Enable anomaly detection to find the operation that failed to compute its gradient, with torch.autograd.set_detect_anomaly(True)

saba · September 3, 2020, 7:52am

one of the variables needed for gradient computation has been modified by an inplace operation: [torch.FloatTensor [64, 1, 7, 7]] is at version 2; expected version 1 instead. Hint: enable anomaly detection to find the operation that failed to compute its gradient, with torch.autograd.set_detect_anomaly(True).

Hi ,
Would you please help me with this error ? it occur in line (errG.backward() in the generator part). The “[64, 1, 7, 7]” refer to “fakefinal in section creating final fake” because before my code worked the only thing that I change is fake part.I read some comments but I couldn’t understand what should I do exactly.

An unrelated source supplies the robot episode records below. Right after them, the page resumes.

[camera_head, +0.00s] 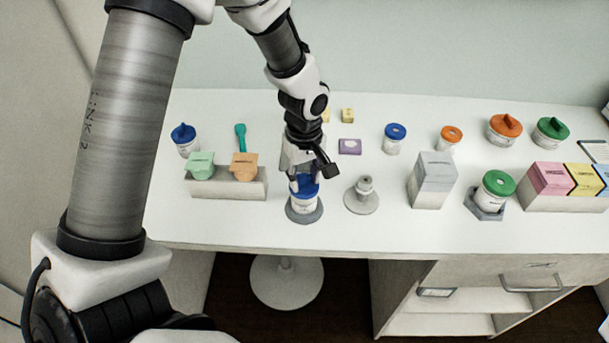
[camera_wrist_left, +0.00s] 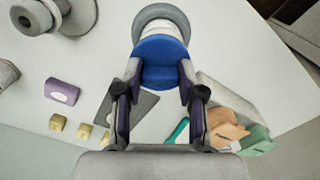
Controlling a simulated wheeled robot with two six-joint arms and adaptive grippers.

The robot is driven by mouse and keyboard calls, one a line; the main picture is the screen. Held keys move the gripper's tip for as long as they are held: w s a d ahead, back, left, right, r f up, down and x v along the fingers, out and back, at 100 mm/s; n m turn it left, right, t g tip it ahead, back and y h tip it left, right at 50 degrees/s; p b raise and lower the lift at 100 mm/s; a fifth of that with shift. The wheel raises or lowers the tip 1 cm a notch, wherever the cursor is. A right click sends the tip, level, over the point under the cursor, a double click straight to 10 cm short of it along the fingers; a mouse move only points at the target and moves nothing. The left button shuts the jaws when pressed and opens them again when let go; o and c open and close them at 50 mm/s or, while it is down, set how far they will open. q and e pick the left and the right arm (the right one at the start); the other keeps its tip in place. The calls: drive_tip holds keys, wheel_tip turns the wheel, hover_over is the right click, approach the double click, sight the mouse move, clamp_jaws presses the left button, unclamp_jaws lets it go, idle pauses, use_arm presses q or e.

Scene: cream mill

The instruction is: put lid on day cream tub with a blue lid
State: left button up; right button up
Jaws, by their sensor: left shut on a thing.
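My left gripper (camera_head: 305,178) is shut on a blue lid (camera_head: 304,188), with one finger on each side of it. In the left wrist view the blue lid (camera_wrist_left: 162,64) sits between the fingertips, over the mouth of a white tub (camera_wrist_left: 162,33). The white tub (camera_head: 304,202) stands upright on a round grey base (camera_head: 305,216) near the table's front edge. The lid looks level and in line with the tub; whether it is fully seated I cannot tell. My right gripper is in neither view.
A grey stand (camera_head: 362,195) is just right of the tub, with a grey block (camera_head: 432,182) beyond it. A holder (camera_head: 228,184) with green and orange pieces is to the left. Several lidded tubs, including a blue-lidded one (camera_head: 394,139), stand farther back.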

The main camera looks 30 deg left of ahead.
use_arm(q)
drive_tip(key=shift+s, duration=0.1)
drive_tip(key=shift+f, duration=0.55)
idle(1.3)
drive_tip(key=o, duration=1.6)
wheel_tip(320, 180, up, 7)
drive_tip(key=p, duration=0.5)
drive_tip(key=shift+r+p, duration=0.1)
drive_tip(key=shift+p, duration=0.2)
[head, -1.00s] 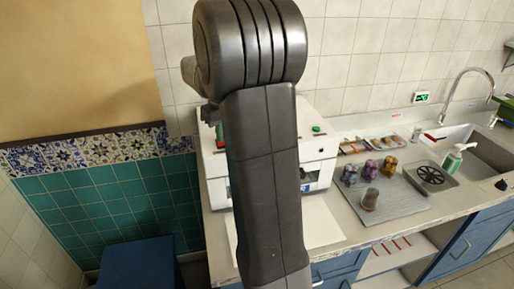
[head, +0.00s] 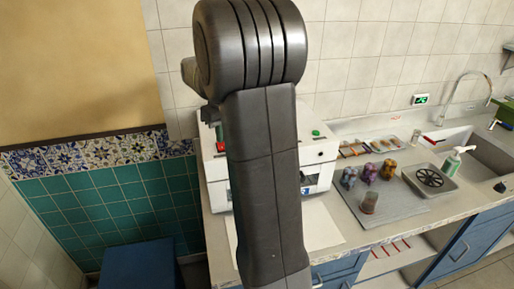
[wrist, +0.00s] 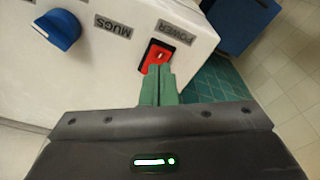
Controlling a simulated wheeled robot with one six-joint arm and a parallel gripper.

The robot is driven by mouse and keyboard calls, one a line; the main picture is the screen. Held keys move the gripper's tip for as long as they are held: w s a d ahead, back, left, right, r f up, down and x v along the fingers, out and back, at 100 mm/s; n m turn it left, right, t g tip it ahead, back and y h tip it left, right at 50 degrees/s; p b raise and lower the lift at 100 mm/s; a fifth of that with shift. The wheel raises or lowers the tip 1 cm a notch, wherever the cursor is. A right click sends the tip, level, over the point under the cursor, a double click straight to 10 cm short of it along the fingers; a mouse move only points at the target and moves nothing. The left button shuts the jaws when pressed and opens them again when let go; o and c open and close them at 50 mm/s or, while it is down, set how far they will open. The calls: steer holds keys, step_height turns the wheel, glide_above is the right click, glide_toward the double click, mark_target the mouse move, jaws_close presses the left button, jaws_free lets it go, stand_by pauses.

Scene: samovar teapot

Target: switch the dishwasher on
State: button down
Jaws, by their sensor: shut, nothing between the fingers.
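The white dishwasher (head: 215,170) stands on the counter, largely hidden behind my arm in the head view. In the wrist view its white panel (wrist: 100,75) carries a red rocker switch (wrist: 158,55) in a black frame, beside the label POWER. My gripper (wrist: 159,72) is shut and empty, with its green fingertips at the near end of the red switch. They overlap its edge in the picture; I cannot tell whether they touch or press it.
A blue knob (wrist: 58,30) sits beside the MUGS label on the same panel. Right of the dishwasher, a grey mat (head: 400,205) holds several cups, near a soap bottle (head: 453,160) and a sink (head: 480,150). A blue box-like piece (head: 140,265) stands on the floor at left.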

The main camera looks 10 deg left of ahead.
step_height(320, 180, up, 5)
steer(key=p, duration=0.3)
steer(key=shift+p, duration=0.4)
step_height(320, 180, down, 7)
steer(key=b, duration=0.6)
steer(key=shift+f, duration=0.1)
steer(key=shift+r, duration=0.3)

for epoch in range(num_epochs):

    for pos, neg in zip(trainloader,trainloaderNeg):
   
        ############################
        # (1) Update D network: maximize log(D(x)) + log(1 - D(G(z)))
        ###########################
        ## Train with all-real batch
        netD.zero_grad()
        
        real_cpu = images1.to(device)
        
        b_size = real_cpu.size(0)
        label = torch.full((b_size,), real_label, device=device)

        label=label.to(device)

        netD=netD.float()
        output = netD(real_cpu).view(-1)

## ------------ Accuracty of the Dis----------------

        errD_real = criterion(output, label)
        
        # Calculate gradients for D in backward pass
        errD_real.backward()
        D_x = output.mean().item()
        
        noise = torch.randn(b_size, nz, 1, 1, device=device)    
      
        # Generate fake image batch with G
        netG=netG.float()
        fake = netG(noise).to(device)
  
## ------------- creating final fake ---------------
        fakefinal=Negpach
        Negpach33=Negpach[:,:,5-ff:5+ff+1,5-ff:5+ff+1]
        fake44=torch.mul(fake,Negpach33)
        fakefinal[:,:,5-ff:5+ff+1,5-ff:5+ff+1]=fake44

 ## --------------------------------     
        label.fill_(fake_label)
        label=label.to(device)
        # Classify all fake batch with D
        output = netD(fakefinal.detach()).view(-1)
      
        # Calculate D's loss on the all-fake batch
        errD_fake = criterion(output, label)
        errD_fake.backward()
        D_G_z1 = output.mean().item()

        errD = errD_real + errD_fake
        # Update D
        if Counter11%ItrD==0:
             optimizerD.step()
        
        ############################
        # (2) Update G network: maximize log(D(G(z)))
        ###########################
        netG.zero_grad()
        label.fill_(real_label)  # fake labels are real for generator cost

        label=label.to(device)
        output = netD(fakefinal).view(-1)
        errG = criterion(output, label)
        # Calculate gradients for G
        errG.backward()
        # Update G
        optimizerG.step()

albanD · September 3, 2020, 3:10pm

Hi,

Have you tried enabling anomaly detection as proposed in the error?
What does the anomaly detection warning you get before the error point at?

saba · September 3, 2020, 11:21pm

Many thanks for your answer.where I should add torch.autograd.set_detect_anomaly(True)?

albanD · September 4, 2020, 1:37pm

It sets a global flag. So you just need to enable it before you start doing the forward pass.

saba · September 6, 2020, 10:12pm

Appreciate your help